» **THE PROBLEM**
What follows is a set of records; restate each one word for word and drop the pictures.

» **STORED ROWS**
○ ○ ○

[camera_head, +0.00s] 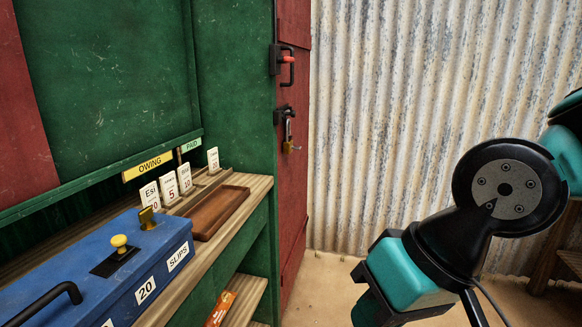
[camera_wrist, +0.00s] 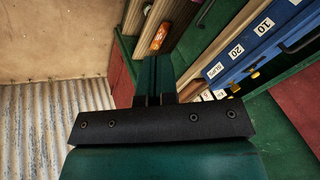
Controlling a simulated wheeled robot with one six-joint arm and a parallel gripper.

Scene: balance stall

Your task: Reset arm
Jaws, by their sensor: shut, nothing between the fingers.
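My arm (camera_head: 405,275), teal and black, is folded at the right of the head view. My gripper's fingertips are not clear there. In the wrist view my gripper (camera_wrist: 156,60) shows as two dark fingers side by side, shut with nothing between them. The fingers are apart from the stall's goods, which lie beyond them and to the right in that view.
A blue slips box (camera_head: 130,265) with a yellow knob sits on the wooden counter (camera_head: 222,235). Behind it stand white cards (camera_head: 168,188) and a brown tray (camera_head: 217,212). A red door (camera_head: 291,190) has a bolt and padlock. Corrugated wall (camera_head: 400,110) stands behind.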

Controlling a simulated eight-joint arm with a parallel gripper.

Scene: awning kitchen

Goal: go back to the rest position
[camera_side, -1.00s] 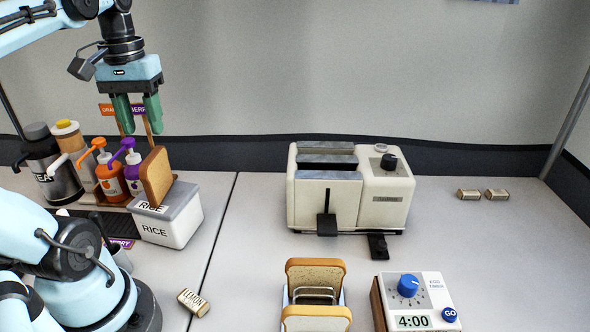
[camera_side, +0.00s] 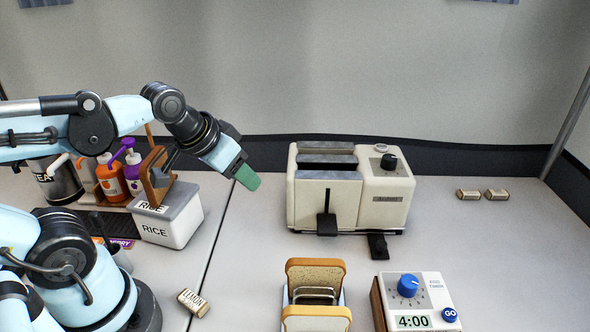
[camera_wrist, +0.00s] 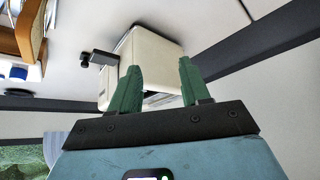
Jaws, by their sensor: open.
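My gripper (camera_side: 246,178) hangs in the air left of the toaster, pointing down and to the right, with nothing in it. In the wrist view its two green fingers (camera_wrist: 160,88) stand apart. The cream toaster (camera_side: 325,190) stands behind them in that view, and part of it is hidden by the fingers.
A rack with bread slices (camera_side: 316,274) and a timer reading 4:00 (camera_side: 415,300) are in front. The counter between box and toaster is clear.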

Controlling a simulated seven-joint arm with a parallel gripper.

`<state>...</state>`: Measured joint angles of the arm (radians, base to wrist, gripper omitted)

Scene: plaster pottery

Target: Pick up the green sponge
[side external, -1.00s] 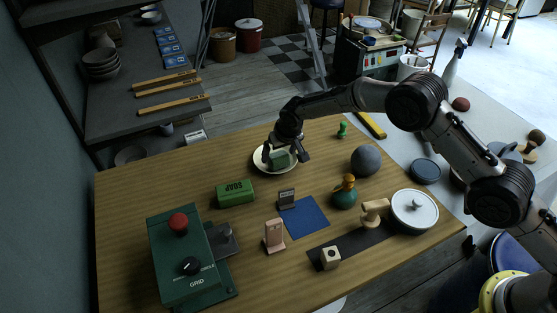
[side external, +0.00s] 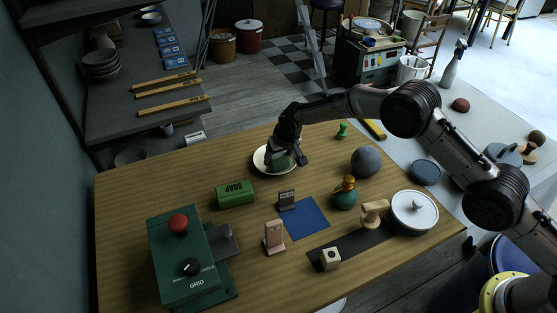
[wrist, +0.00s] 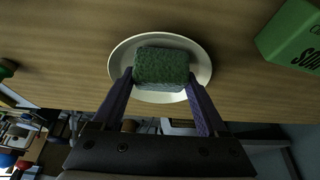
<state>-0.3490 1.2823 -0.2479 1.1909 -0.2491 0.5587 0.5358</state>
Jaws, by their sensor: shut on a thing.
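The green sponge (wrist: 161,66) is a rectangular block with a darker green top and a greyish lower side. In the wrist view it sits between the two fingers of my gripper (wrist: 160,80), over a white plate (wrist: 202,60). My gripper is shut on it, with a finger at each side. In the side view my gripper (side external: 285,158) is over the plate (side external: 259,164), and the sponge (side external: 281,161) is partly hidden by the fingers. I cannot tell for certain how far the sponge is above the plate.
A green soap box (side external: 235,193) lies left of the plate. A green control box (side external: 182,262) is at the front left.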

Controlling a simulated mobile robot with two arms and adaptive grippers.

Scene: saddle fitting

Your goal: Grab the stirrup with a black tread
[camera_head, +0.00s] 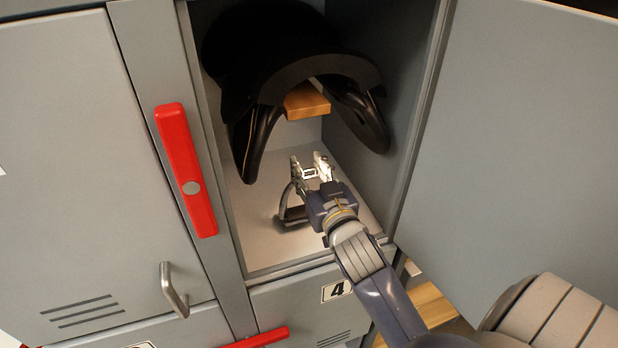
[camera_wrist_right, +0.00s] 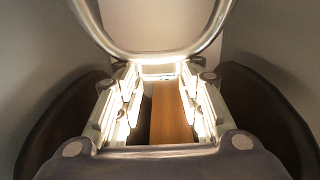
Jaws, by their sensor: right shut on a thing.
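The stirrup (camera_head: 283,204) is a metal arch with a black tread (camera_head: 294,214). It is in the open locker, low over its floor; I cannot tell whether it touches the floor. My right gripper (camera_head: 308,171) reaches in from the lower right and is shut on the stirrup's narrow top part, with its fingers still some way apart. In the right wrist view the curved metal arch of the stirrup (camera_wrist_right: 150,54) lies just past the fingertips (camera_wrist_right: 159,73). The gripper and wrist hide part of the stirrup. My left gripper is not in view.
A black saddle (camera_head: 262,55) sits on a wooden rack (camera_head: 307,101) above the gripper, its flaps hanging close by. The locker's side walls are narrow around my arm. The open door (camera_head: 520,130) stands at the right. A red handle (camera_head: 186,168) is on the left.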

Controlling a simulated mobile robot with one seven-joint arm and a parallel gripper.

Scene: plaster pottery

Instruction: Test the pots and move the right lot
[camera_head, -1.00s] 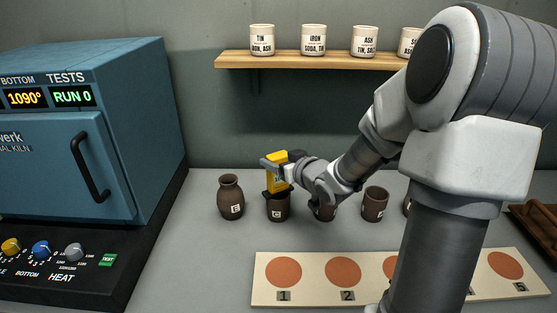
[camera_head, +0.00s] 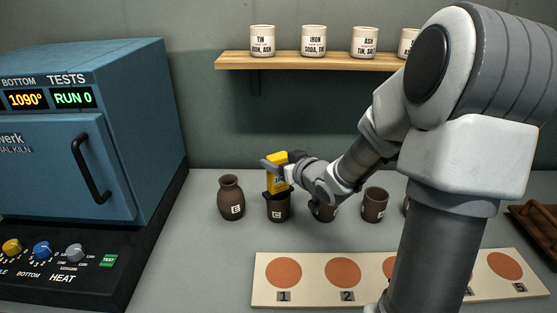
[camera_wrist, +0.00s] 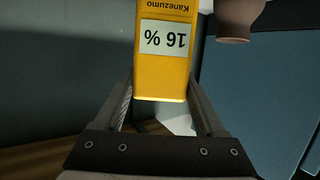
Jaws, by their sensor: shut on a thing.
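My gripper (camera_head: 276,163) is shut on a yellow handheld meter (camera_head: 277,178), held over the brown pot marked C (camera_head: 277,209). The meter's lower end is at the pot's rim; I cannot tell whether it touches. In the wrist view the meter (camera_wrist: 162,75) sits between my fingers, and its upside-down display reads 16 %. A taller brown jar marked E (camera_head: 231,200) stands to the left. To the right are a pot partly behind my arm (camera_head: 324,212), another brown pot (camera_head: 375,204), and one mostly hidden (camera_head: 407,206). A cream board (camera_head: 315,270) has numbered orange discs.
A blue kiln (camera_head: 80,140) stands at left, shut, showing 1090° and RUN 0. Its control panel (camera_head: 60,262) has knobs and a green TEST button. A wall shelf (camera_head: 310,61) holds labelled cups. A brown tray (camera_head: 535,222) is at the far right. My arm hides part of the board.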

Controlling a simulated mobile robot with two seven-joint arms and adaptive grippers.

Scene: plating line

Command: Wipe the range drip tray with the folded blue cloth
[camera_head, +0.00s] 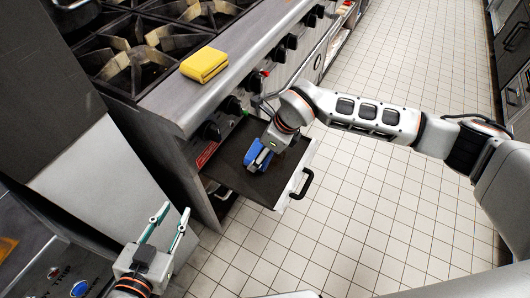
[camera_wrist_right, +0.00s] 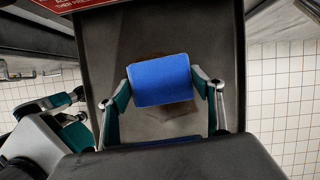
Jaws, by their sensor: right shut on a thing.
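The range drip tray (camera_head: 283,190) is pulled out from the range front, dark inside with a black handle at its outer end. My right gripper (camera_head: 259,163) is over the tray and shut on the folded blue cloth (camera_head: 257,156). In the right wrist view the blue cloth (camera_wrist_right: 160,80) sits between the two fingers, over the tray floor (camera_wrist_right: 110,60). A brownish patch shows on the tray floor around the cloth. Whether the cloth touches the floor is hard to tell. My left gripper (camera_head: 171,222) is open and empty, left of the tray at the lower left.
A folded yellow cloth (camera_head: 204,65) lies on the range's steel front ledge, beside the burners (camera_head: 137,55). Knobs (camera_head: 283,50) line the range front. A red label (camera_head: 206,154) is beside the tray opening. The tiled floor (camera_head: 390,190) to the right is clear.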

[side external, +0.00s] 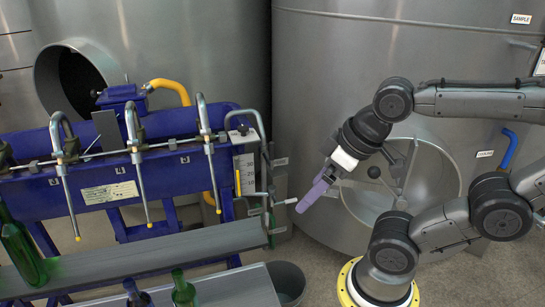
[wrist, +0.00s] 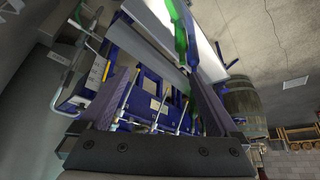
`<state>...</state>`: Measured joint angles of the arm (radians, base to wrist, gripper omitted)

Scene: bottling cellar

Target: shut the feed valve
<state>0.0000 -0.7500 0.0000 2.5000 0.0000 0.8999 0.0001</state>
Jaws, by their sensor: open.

○ ○ ○

» **RESPONSE**
[camera_head, +0.00s] 
[camera_wrist, +0.00s] 
Controlling a simulated wheeled robot with one six-joint arm and a parallel gripper.

Scene: balance stall

Your task: Reset arm
Jaws, by their sensor: shut, nothing between the fingers.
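My arm (camera_head: 405,275), teal and black, is folded at the right of the head view. My gripper's fingertips are not clear there. In the wrist view my gripper (camera_wrist: 156,60) shows as two dark fingers side by side, shut with nothing between them. The fingers are apart from the stall's goods, which lie beyond them and to the right in that view.
A blue slips box (camera_head: 130,265) with a yellow knob sits on the wooden counter (camera_head: 222,235). Behind it stand white cards (camera_head: 168,188) and a brown tray (camera_head: 217,212). A red door (camera_head: 291,190) has a bolt and padlock. Corrugated wall (camera_head: 400,110) stands behind.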

Controlling a simulated eight-joint arm with a parallel gripper.

Scene: awning kitchen

Goal: go back to the rest position
[camera_side, -1.00s] 
[camera_side, +0.00s] 
[camera_wrist, +0.00s] 
Jaws, by their sensor: open.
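My gripper (camera_side: 246,178) hangs in the air left of the toaster, pointing down and to the right, with nothing in it. In the wrist view its two green fingers (camera_wrist: 160,88) stand apart. The cream toaster (camera_side: 325,190) stands behind them in that view, and part of it is hidden by the fingers.
A rack with bread slices (camera_side: 316,274) and a timer reading 4:00 (camera_side: 415,300) are in front. The counter between box and toaster is clear.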

Controlling a simulated seven-joint arm with a parallel gripper.

`<state>...</state>`: Measured joint angles of the arm (radians, base to wrist, gripper omitted)

Scene: plaster pottery

Target: Pick up the green sponge
[side external, -1.00s] 
[side external, +0.00s] 
[wrist, +0.00s] 
<state>-0.3490 1.2823 -0.2479 1.1909 -0.2491 0.5587 0.5358</state>
Jaws, by their sensor: shut on a thing.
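The green sponge (wrist: 161,66) is a rectangular block with a darker green top and a greyish lower side. In the wrist view it sits between the two fingers of my gripper (wrist: 160,80), over a white plate (wrist: 202,60). My gripper is shut on it, with a finger at each side. In the side view my gripper (side external: 285,158) is over the plate (side external: 259,164), and the sponge (side external: 281,161) is partly hidden by the fingers. I cannot tell for certain how far the sponge is above the plate.
A green soap box (side external: 235,193) lies left of the plate. A green control box (side external: 182,262) is at the front left.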

Controlling a simulated mobile robot with two arms and adaptive grippers.

Scene: saddle fitting

Your goal: Grab the stirrup with a black tread
[camera_head, +0.00s] 
[camera_wrist_right, +0.00s] 
Jaws, by their sensor: right shut on a thing.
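The stirrup (camera_head: 283,204) is a metal arch with a black tread (camera_head: 294,214). It is in the open locker, low over its floor; I cannot tell whether it touches the floor. My right gripper (camera_head: 308,171) reaches in from the lower right and is shut on the stirrup's narrow top part, with its fingers still some way apart. In the right wrist view the curved metal arch of the stirrup (camera_wrist_right: 150,54) lies just past the fingertips (camera_wrist_right: 159,73). The gripper and wrist hide part of the stirrup. My left gripper is not in view.
A black saddle (camera_head: 262,55) sits on a wooden rack (camera_head: 307,101) above the gripper, its flaps hanging close by. The locker's side walls are narrow around my arm. The open door (camera_head: 520,130) stands at the right. A red handle (camera_head: 186,168) is on the left.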

Controlling a simulated mobile robot with one seven-joint arm and a parallel gripper.

Scene: plaster pottery

Instruction: Test the pots and move the right lot
[camera_head, -1.00s] 
[camera_head, +0.00s] 
[camera_wrist, +0.00s] 
Jaws, by their sensor: shut on a thing.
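My gripper (camera_head: 276,163) is shut on a yellow handheld meter (camera_head: 277,178), held over the brown pot marked C (camera_head: 277,209). The meter's lower end is at the pot's rim; I cannot tell whether it touches. In the wrist view the meter (camera_wrist: 162,75) sits between my fingers, and its upside-down display reads 16 %. A taller brown jar marked E (camera_head: 231,200) stands to the left. To the right are a pot partly behind my arm (camera_head: 324,212), another brown pot (camera_head: 375,204), and one mostly hidden (camera_head: 407,206). A cream board (camera_head: 315,270) has numbered orange discs.
A blue kiln (camera_head: 80,140) stands at left, shut, showing 1090° and RUN 0. Its control panel (camera_head: 60,262) has knobs and a green TEST button. A wall shelf (camera_head: 310,61) holds labelled cups. A brown tray (camera_head: 535,222) is at the far right. My arm hides part of the board.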

Controlling a simulated mobile robot with two seven-joint arms and adaptive grippers.

Scene: plating line

Command: Wipe the range drip tray with the folded blue cloth
[camera_head, +0.00s] 
[camera_wrist_right, +0.00s] 
Jaws, by their sensor: right shut on a thing.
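The range drip tray (camera_head: 283,190) is pulled out from the range front, dark inside with a black handle at its outer end. My right gripper (camera_head: 259,163) is over the tray and shut on the folded blue cloth (camera_head: 257,156). In the right wrist view the blue cloth (camera_wrist_right: 160,80) sits between the two fingers, over the tray floor (camera_wrist_right: 110,60). A brownish patch shows on the tray floor around the cloth. Whether the cloth touches the floor is hard to tell. My left gripper (camera_head: 171,222) is open and empty, left of the tray at the lower left.
A folded yellow cloth (camera_head: 204,65) lies on the range's steel front ledge, beside the burners (camera_head: 137,55). Knobs (camera_head: 283,50) line the range front. A red label (camera_head: 206,154) is beside the tray opening. The tiled floor (camera_head: 390,190) to the right is clear.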

[side external, +0.00s] 
[wrist, +0.00s] 
`<state>...</state>`: Measured joint angles of the arm (radians, base to wrist, gripper omitted)

Scene: bottling cellar

Target: shut the feed valve
<state>0.0000 -0.7500 0.0000 2.5000 0.0000 0.8999 0.0001</state>
Jaws, by their sensor: open.

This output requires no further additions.